Veámoslo así: en una sociedad cada vez más particularmente homófoba, la Iglesia dio paz a multitud de homosexuales, así que no es extraño que algunos atrevidos sociólogos actuales especulen con que más de la mitad de los miembros de la Iglesia podrían ser gays o tener debilidades en ese sentido.

Desde luego, si uno lee a Sigmund Freud cae abrumado ante la problemática sexual de los humanos. Podemos seguir al maestro vienés e incluso reconocer una sexualidad incipiente en la relación mamaria de un bebé con el pecho lechoso de su madre o ama de crianza, pero me parece a mi que no debiéramos llegar tan lejos creando barreras protectoras que refrenen la afectividad a través del contacto físico de un modo en extremo exagerado. Ver a un abuelo acariciar el rostro de un niño, el efusivo abrazo entre dos adolescentes o las tiernas miradas transmisoras de admiración física hacia otra persona no pueden ser criminalizadas sin más. En este punto, conviene dejar el psicoanálisis freudiano y volver a alquilar la película Matar a un ruiseñor del admirado personaje Atticus Finch.

Como ya ocurriera en el Concilio de Trento, la Iglesia Católica se enfrenta de nuevo a un importante dilema moral y debe resolverlo con serena valentía, sin cerrar filas de modo acrítico y sin emprender tampoco persecuciones gratuitas. Cuenta con un buen guía al frente en estos momentos. Si lo hace, además, podrá servir de ejemplo ante el despiporre actual que padece la propia sociedad laica, incapaz en estos momentos de resolver sin merma de libertades individuales la proliferación digital de comportamientos sexuales perniciosos.

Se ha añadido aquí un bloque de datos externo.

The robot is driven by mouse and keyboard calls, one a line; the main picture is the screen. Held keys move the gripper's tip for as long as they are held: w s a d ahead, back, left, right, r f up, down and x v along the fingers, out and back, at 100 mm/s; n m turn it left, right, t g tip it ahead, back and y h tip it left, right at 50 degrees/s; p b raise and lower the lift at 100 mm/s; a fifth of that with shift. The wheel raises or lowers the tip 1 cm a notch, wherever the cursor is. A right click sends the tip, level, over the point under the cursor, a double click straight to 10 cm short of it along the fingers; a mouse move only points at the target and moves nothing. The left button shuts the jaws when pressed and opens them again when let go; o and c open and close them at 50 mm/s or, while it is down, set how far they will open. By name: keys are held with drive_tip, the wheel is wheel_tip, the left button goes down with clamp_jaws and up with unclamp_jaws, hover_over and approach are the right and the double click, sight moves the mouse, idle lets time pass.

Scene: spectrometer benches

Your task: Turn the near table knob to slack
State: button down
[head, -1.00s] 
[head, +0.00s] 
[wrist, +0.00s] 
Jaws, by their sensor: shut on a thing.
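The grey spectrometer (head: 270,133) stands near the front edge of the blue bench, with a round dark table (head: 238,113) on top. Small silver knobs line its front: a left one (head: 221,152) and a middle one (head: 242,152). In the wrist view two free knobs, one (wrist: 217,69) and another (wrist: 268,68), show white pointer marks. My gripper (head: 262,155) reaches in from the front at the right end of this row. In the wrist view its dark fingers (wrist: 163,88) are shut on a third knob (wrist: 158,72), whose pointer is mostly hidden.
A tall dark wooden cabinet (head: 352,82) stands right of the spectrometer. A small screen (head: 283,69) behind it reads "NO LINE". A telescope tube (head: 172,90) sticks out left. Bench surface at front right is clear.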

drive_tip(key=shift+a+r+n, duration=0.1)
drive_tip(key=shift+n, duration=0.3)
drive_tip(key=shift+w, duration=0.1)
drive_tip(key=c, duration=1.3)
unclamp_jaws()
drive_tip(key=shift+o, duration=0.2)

La Iglesia tiene ante sí un verdadero examen de contrición, pero nosotros, seglares, igualmente vemos sobre expuestos a nuestros hijos a la pornografía del mayor voltaje que circula libre y gratuita por internet, a las redes de pederastas y a cuantas desviaciones moralmente reprobables uno pueda imaginar. Como bien dijo Freud, todos los humanos estamos enfermos y no tenemos curación posible, se trata al menos de reconocerlo, saberlo llevar y ponerse manos a la obra para ordenar legalmente el nuevo mundo en forma de holograma al que hemos arribado sin manual de instrucciones ni Estado paternalista que venga a resolverlo.